Parce qu’on les connait ces deux là, derrière la relative douceur de Busy Talking se cache des noirceurs, des blessures, qui explosent dans nos oreilles et nos esprits pour venir s’attacher à nos petits cœurs cassés en manques de mélancolie.
Faussement simple, la rencontre entre ces deux petits princes du DIY français répond à toutes les promesses que l’on attendait : un morceau beau, tendre, où les deux voix se mélangent à la perfection pour jouer avec nos émotions et nous bouleverser une nouvelle fois. Surtout, le morceau est pour nous l’occasion de retrouver la voix de San Carol, beaucoup trop discret depuis la sortie de son exceptionnel Houdini en 2018.
Pour accompagner le titre, Léa MKL nous offre une vidéo faite main. Une animation mi-étrange, mi-douce dans laquelle on suit un personnage solitaire en promenade avec lui même. Le tout offre une image faussement réconfortante et colorée, à l’image du morceau, derrière laquelle se cache une sorte de tristesse profonde qui nous impacte encore plus, de part la naïveté et la douceur qui s’écoulent de la vidéo et du morceau.
Bob Passion – La Clef
Au début du printemps, on avait découvert Bob Passion. Un faux loser attachant qui nous racontait des histoires de cœur et de soleil. Alors que l’automne et le froid font leur retour dans nos vies, ce bon Bob a décidé de s’offrir un retour en grande pompe, celui qui ramène la chaleur dans nos existences.
Ce nouveau morceau sonne parfois comme une berceuse, une petite comptine que l’on se raconte et qui nous berce jusqu’à la porte des rêves.
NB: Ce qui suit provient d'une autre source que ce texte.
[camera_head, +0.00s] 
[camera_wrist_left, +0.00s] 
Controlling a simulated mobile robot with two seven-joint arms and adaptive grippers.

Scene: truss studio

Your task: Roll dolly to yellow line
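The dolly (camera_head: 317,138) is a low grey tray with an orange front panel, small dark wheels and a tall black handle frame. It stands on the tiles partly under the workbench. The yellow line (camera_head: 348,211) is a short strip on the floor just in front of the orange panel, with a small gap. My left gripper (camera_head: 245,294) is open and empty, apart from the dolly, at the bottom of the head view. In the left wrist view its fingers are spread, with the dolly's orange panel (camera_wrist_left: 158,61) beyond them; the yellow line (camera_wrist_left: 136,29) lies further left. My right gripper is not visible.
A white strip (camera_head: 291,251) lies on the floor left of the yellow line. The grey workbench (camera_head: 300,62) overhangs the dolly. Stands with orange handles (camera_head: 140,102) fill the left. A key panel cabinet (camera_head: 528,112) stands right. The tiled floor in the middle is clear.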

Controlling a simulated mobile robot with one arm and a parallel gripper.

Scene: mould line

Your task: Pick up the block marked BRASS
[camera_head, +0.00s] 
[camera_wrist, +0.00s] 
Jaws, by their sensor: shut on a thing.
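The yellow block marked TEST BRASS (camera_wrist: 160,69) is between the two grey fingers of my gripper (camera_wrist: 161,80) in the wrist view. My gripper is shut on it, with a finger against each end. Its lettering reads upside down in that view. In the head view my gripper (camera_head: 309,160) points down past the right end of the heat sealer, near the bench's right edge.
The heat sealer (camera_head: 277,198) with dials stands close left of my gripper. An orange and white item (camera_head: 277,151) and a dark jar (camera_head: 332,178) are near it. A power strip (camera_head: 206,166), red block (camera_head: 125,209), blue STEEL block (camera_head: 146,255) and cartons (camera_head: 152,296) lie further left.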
La clef est un voyage pop, une histoire remplie de tendresse et d’éléments qui nous cajolent avant d’exploser dans un feu d’artifices de guitare et de synthétiseur, l’artiste ayant la bonne idée de multiplier les intentons et les couleurs.
Pour ce qui est du clip, Thomas Bringuier et Maxime Forgues poursuivent l’univers onirique dévoilé dans Couvre-Toi. On plonge ainsi dans un monde chaleureux, un brin étrange et décalé dans lequel Bob Passion évolue. Les pieds dans le sable, il se promène dans ses pensées et ses souvenirs, cherchant ici et là, la bonne porte et la bonne clef pour retrouver des moments qui n’existent pas ou plus.
On ne sait pas si il y arrivera, en attendant Bob Passion a très certainement trouvé la clef qui ouvre nos cœurs.
IDLES – Car Crash
Les punks contestataires d’Idles n’ont pas dit leur dernier mot. Le 12 novembre prochain, ils reviennent avec Crawler, un album qui promet d’être plus expérimental que jamais. Après le très surprenant Beachland Ballroom, un crescendo de puissance dramatique, ils nous jettent à la figure l’ultra violent Car Crash.
Une intro à faire frissonner. Quelques notes de guitares grinçantes, volontairement agressives sur lesquelles se pose une batterie pesante. Sur des guitares ultra distordues, Joe Talbot envoie sa rythmique iconique mais enveloppe sa voix de filtres saturés. Une tension palpable se forme, allégée en aucune manières par les images qui accompagnent le titre.
Des vidéos tirées de films rétro mettant en scène des crashs de voitures se succèdent de façon épileptique. A la première personne, on se retrouve projeté dans des scènes à la violence terrible. Idles va plus loin et plus fort, pour un album qui s’annonce d’une gravité sans précédents.
shame – This Side of the Sun
Les plus chanceux ont déjà pu l’entendre en exclusivité lors du Arte Concert Festival ce jeudi 4 novembre, lors d’un show tout simplement monumental. Cette fois-ci, The Side of the Sun débarque en vidéo. On comprend dès les premiers instants le second degré qui va en découler. Filmé en caméra (très) amateur, on y voit le leader vocal Charlie Steen fumer encore une clope sur son vélo d’appartement installé dans son jardin, sous la pluie. Normal. Ça, c’est punk. Ils ont en plus attendu un jour de pluie pour faire cette vidéo. Certes, ce n’est pas compliqué, ils sont anglais. Mais du coup, ce n’est pas un clip mais un visualizer. En effet. This Side of the Sun s’apparente au final à une simple parabole qui marque la volonté du groupe de tout déchirer en live avec son idylle, son public.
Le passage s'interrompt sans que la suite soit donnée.